BYLINE: By Joe Pichirallo, Washington Post Staff Writer


SECTION: Metro; C1


LENGTH: 701 words


In the early morning darkness of Feb. 12, 1979, two police officers, their weapons drawn, crouched outside an apartment in southern Fairfax County, waiting for a man they believed to be an armed murder suspect.


Suddenly a shot rang out from inside the apartment, and moments later a man and woman dashed outside. The fleeing man died in a burst of police gunfire, falling into the arms of the woman.


The officers, it turned out, had shot the wrong man, Stanley Hughes, 21, who, with his mother, was racing to escape the apartment and the murder suspect, Kenneth Eugene King, 33, who had just committed suicide inside.


"I felt like I had died along with him," said Hughes' mother, Naomi, on the witness stand yesterday in the opening day of testimony in her $10 million lawsuit in U.S. District Court in Alexandria.


Hughes cried as she recounted the events that led to her only child's death and the civil damage suit against Arlington and Fairfax counties, their chiefs of police and four individual police officers.


Police officials disagree with Naomi Hughes on what occurred that winter morning.


"I thought that she had been shot and that the subject behind her was shooting at her," testified Fairfax Sgt. Walter Blankenship, who fired the first shot at the unarmed man.


Naomi Hughes' lawyer, William B. Moffitt, charged yesterday that Stanley Hughes' death was caused by "reckless . . . [and] arbitrary" action actions on the part of the police. The officers did not intentionally kill Hughes, but "things needed to be done to protect life . . . on that scene that were not done," Moffitt said in his opening statement.


Moffitt said he intends to prove that Fairfax and Arlington police officers receive inadequate training in the use of firearms in tense situations.


Defending the actions of the officers, defense lawyer Jack L. Gould said police receive "very adequate" training -- "in excess of that required by state law."


The defense is arguing that under the circumstances, especially upon hearing a shot fired from inside the apartment, the police acted "reasonably" when they discharged their weapons.


"It was a life or death decision," Gould told the jury in his opening remarks. "The officers made that decision to save Mrs. Hughes' life and to save their own lives."


Hughes and the officers differ about what she yelled when she ran from the apartment. Hughes testified she shouted over and over, "He [King] shot himself!" as she ran outside.
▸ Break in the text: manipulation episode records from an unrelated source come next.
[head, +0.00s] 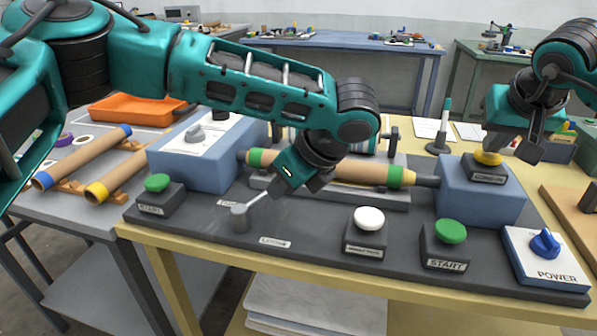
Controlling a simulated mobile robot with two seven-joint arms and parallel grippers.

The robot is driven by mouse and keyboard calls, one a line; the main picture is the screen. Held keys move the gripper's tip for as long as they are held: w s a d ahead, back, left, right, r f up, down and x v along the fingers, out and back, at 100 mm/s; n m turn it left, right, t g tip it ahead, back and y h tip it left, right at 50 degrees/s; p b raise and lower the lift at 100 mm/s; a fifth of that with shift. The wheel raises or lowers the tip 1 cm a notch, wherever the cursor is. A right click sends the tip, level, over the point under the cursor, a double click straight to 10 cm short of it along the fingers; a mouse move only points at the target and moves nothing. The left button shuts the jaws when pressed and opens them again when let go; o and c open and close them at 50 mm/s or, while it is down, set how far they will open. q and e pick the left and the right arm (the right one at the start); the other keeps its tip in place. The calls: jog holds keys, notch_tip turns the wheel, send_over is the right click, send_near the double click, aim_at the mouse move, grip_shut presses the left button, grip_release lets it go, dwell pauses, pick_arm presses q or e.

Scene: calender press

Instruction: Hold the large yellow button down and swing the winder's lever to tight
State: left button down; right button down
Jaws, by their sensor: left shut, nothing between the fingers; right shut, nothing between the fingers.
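The yellow button (488,158) sits on a small black box on top of the blue block at the right. My right gripper (528,150) is shut and empty, just right of the button; I cannot tell whether it touches it. The winder's lever (257,200) is a thin metal rod running from a grey pivot (240,218) up to the right. My left gripper (283,192) is shut and empty at the rod's upper end, hiding that end; contact is unclear. A small label lies at the pivot's left and another, partly readable, in front.
A cardboard roll (345,170) with green bands spans the winder behind the lever. A white button (368,218), green START buttons (450,231) (157,183) and a blue POWER knob (545,243) stand along the front. An orange tray (130,110) and loose rolls lie at the left.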

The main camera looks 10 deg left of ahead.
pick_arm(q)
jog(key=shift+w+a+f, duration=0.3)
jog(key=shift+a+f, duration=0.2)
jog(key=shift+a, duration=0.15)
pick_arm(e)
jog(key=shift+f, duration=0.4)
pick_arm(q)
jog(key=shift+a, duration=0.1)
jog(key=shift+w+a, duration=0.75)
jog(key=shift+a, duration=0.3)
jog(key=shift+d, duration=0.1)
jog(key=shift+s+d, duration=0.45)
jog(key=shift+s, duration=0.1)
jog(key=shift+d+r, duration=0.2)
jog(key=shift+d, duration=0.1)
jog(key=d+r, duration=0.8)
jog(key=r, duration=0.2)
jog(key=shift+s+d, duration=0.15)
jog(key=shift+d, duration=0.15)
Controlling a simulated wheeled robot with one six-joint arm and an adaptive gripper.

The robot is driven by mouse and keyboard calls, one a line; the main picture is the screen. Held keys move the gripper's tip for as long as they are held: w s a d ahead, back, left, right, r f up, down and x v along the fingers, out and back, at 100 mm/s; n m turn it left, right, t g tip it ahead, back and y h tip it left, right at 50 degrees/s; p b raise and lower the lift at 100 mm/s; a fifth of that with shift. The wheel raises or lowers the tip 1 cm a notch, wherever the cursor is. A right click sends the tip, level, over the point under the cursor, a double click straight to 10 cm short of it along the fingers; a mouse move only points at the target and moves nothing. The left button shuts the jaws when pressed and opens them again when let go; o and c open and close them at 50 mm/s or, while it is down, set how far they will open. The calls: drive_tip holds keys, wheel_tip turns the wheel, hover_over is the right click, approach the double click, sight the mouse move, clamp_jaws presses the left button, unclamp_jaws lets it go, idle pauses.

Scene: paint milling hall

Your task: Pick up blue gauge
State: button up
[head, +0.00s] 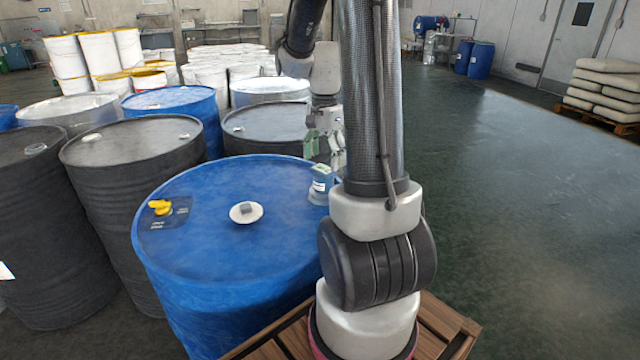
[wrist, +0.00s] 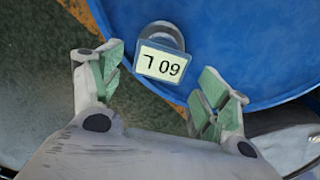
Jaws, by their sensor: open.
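The blue gauge (head: 320,183) stands on the blue drum's lid near its right edge, partly hidden by my arm in the head view. In the head view my gripper (head: 325,150) is just above and behind the gauge, partly hidden by my arm.
The blue drum (head: 220,265) has a white cap (head: 246,212) and a yellow fitting (head: 160,207) on its lid. Dark drums (head: 130,155) crowd its left and back. A wooden pallet (head: 270,348) shows below. Open green floor (head: 520,200) lies right.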

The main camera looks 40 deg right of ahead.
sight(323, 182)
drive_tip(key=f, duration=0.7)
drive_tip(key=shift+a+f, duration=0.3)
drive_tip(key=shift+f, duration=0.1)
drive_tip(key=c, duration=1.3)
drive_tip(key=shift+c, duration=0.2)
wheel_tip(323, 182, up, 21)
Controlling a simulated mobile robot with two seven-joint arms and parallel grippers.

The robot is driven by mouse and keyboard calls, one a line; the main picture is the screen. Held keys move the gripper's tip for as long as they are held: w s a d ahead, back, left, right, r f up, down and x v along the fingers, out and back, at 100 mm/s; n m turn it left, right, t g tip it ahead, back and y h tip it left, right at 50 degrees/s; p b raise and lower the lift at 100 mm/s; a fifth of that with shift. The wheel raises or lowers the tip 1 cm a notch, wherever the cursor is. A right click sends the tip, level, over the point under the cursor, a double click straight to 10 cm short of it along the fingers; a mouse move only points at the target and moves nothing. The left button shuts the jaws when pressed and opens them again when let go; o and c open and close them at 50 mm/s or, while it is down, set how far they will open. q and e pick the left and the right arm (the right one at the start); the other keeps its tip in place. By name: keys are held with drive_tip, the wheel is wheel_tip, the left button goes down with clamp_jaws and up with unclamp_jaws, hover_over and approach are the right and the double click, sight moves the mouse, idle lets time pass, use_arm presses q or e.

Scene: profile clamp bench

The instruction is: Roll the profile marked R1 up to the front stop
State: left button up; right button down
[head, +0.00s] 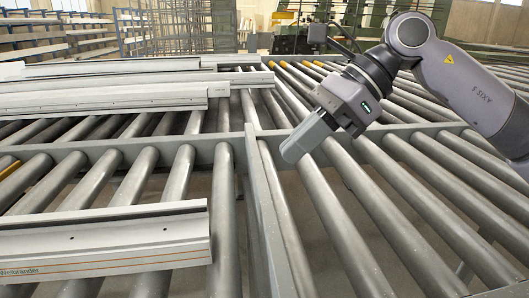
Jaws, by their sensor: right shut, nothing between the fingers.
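My right gripper (292,152) is shut and empty. It points down and to the left, over or at the grey rail junction in the middle; I cannot tell whether it touches. Pale long profiles lie across the rollers on the left. The nearest profile (120,240) has orange lines and small lettering at its lower left, and its right end lies near the long middle rail. More profiles (110,100) lie farther back on the left. I can read no R1 mark on any of them. I cannot make out for certain which part is the front stop. My left gripper is out of view.
Grey rollers (335,225) fill the bed on the right, with no profile on them. A grey middle rail (266,215) and a cross beam (185,150) divide the bed.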

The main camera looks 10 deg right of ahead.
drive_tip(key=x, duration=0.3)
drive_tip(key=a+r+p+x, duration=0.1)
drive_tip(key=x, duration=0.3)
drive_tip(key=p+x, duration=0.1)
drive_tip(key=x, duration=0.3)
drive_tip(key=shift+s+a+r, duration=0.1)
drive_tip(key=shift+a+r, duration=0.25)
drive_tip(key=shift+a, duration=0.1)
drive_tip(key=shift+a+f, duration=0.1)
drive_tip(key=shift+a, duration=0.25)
Blankenship testified: "I have no idea what she was screaming."


Acting on a tip from an anonymous source, a total of six police officers had gone to Hughes' Fairfax apartment at 3332 Lockheed Blvc. to arrest King for alegedly shooting and wounding a relative in Arlington. The officers also knew that King was a suspect in the killing of another relative.


Hughes testified yesterday she became frightened when she learned that police were hunting King. Hughes, who is divorced, said she had dated King on and off for several years, and he was living with her at the time of his death.


When police telephoned her, she said she lied and told them King was not in the apartment. King stood next to her and told her what to tell the police, she said.


The defense contends that Hughes lied because she was harboring King from the police.


Hughes testified she told police the only person with her was her son and said police never asked how old her son was. Defense lawyers said the officers assumed her son was a child.


Blankenship said he remained calm throughout. "I don't feel I ever lost my judgment," he testified. A total of four shots were fired by the two officers. Blankenship fired three times and Arlington Cpl. Kenneth Madden once.


Stanley Hughes died from two gunshot wounds. Hughes' lawyer, Moffitt, said ballistic tests failed to determine who fired the fatal shots. Two other Arlington officers, Lt. David Reiten and St. Arthur Christiansen, are named as defendants. They were at the scene but did not fire their weapons.


Fairfax police conducted their own investigation into the shooting and cleared the officers of violating police procedures.